DATA EXCERPT:
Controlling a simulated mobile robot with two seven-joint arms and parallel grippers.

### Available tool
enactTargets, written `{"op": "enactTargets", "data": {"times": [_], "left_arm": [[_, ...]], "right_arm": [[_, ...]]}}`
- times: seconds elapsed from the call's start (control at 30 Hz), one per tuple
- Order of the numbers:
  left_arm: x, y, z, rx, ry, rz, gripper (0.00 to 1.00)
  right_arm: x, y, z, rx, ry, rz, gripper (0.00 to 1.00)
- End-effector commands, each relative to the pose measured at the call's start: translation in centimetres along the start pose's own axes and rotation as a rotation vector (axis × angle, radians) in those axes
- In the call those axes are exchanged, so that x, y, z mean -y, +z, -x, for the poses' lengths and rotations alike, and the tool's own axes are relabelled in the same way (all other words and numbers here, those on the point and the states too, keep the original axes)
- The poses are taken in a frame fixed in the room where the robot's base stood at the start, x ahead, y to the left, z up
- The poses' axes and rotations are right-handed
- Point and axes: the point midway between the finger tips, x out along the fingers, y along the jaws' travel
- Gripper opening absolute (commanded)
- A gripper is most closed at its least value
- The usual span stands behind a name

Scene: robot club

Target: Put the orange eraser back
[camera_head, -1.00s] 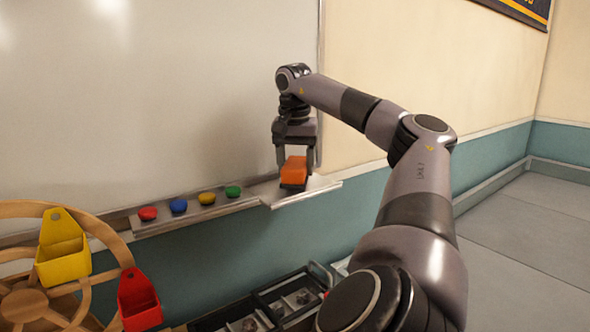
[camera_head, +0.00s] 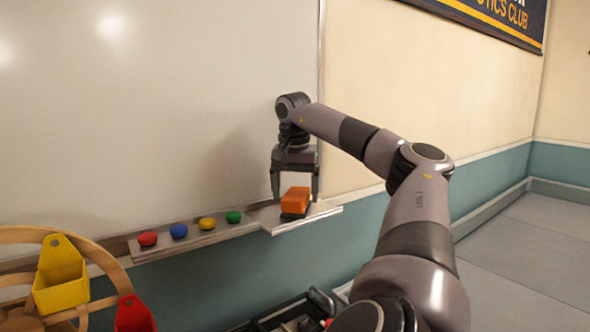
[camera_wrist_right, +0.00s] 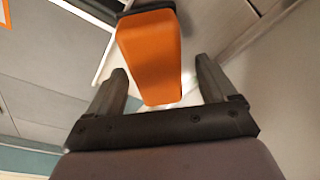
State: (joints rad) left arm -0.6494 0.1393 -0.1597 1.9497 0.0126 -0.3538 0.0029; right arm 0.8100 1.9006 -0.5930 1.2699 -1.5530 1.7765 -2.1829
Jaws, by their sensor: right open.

EXERCISE INSTRUCTIONS:
Looking at the material above, please copy exactly every line from its first line through the line containing "- Point and", with both ends included and nothing else.

FULL SOLUTION:
Controlling a simulated mobile robot with two seven-joint arms and parallel grippers.

### Available tool
enactTargets, written `{"op": "enactTargets", "data": {"times": [_], "left_arm": [[_, ...]], "right_arm": [[_, ...]]}}`
- times: seconds elapsed from the call's start (control at 30 Hz), one per tuple
- Order of the numbers:
  left_arm: x, y, z, rx, ry, rz, gripper (0.00 to 1.00)
  right_arm: x, y, z, rx, ry, rz, gripper (0.00 to 1.00)
- End-effector commands, each relative to the pose measured at the call's start: translation in centimetres along the start pose's own axes and rotation as a rotation vector (axis × angle, radians) in those axes
- In the call those axes are exchanged, so that x, y, z mean -y, +z, -x, for the poses' lengths and rotations alike, and the tool's own axes are relabelled in the same way (all other words and numbers here, those on the point and the states too, keep the original axes)
- The poses are taken in a frame fixed in the room where the robot's base stood at the start, x ahead, y to the left, z up
- The poses' axes and rotations are right-handed
- Point and axes: the point midway between the finger tips, x out along the fingers, y along the jaws' travel

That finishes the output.